GIVEN PROBLEM
Retype these lines and no others: the line holding "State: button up", the line holding "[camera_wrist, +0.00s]", and all lines between them. Pictures stay out.

SUPPLIED MATERIAL
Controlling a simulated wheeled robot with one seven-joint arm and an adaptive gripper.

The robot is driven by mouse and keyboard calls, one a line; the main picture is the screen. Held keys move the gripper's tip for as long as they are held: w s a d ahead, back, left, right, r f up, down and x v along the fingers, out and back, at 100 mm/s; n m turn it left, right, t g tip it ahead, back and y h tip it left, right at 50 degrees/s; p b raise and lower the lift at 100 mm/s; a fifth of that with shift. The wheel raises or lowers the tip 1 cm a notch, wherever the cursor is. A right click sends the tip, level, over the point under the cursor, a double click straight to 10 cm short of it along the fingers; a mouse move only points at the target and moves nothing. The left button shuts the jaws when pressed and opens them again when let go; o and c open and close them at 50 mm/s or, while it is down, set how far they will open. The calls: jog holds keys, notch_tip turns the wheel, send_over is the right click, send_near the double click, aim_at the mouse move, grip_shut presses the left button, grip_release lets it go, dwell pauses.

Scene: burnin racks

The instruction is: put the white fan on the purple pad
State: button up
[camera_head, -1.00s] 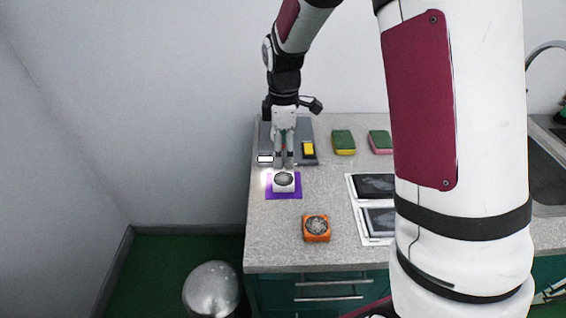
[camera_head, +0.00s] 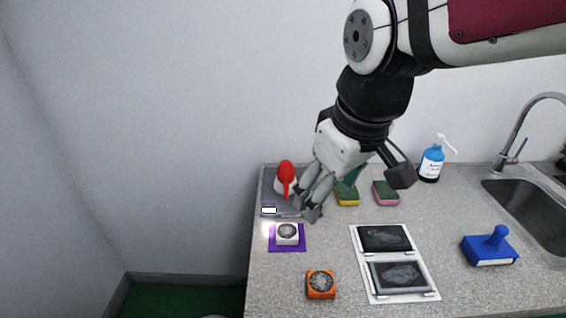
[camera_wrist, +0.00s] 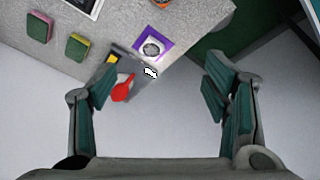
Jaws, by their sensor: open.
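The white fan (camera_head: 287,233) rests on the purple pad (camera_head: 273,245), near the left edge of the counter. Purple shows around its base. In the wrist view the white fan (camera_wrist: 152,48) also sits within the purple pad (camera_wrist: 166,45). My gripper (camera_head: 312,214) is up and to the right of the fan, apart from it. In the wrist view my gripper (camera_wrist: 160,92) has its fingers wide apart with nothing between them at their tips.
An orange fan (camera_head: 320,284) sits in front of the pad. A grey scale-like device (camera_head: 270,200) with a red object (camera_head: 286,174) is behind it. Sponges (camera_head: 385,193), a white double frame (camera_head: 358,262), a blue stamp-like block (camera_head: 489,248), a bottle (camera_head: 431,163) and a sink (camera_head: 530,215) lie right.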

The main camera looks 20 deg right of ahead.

REPLY
State: button up
[camera_head, -1.00s] 
[camera_head, +0.00s] 
[camera_wrist, +0.00s] 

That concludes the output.